-- Available data start --
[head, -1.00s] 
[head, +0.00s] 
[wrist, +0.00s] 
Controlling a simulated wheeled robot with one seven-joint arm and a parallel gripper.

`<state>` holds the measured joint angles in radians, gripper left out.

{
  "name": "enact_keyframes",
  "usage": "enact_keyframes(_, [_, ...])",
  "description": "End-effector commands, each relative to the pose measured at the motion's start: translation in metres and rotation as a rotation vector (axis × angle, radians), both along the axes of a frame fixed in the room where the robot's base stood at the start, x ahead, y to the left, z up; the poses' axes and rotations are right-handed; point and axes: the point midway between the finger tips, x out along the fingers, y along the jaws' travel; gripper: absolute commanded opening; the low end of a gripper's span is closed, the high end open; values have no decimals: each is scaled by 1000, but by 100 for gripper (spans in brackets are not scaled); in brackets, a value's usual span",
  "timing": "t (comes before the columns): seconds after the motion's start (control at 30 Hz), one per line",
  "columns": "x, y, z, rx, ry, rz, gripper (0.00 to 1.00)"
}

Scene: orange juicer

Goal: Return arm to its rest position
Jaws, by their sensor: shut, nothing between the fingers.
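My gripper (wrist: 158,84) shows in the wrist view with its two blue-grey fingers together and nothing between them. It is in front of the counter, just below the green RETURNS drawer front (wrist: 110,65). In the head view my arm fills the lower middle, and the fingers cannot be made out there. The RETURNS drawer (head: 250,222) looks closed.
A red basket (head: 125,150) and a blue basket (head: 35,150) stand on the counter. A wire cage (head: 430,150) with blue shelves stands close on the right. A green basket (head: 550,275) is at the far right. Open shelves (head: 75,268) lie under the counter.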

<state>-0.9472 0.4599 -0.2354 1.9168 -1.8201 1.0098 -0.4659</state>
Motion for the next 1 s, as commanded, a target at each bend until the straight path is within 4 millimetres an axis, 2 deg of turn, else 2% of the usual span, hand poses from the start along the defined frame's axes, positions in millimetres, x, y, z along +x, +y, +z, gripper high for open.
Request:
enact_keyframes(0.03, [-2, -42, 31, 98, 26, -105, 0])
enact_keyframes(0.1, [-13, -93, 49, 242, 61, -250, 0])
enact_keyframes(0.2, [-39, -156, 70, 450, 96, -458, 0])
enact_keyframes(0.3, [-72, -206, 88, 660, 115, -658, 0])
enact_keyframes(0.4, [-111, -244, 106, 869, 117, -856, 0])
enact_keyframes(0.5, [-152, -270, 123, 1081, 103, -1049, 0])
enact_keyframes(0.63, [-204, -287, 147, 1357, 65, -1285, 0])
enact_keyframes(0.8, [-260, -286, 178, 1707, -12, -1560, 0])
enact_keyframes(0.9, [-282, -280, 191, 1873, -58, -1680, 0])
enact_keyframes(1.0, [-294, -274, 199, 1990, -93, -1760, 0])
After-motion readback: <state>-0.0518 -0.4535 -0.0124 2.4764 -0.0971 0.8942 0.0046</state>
-- Available data end --
■ What you will do:
Say the number of lines in the listing that hold "span", with no added words.

■ Task solution:
2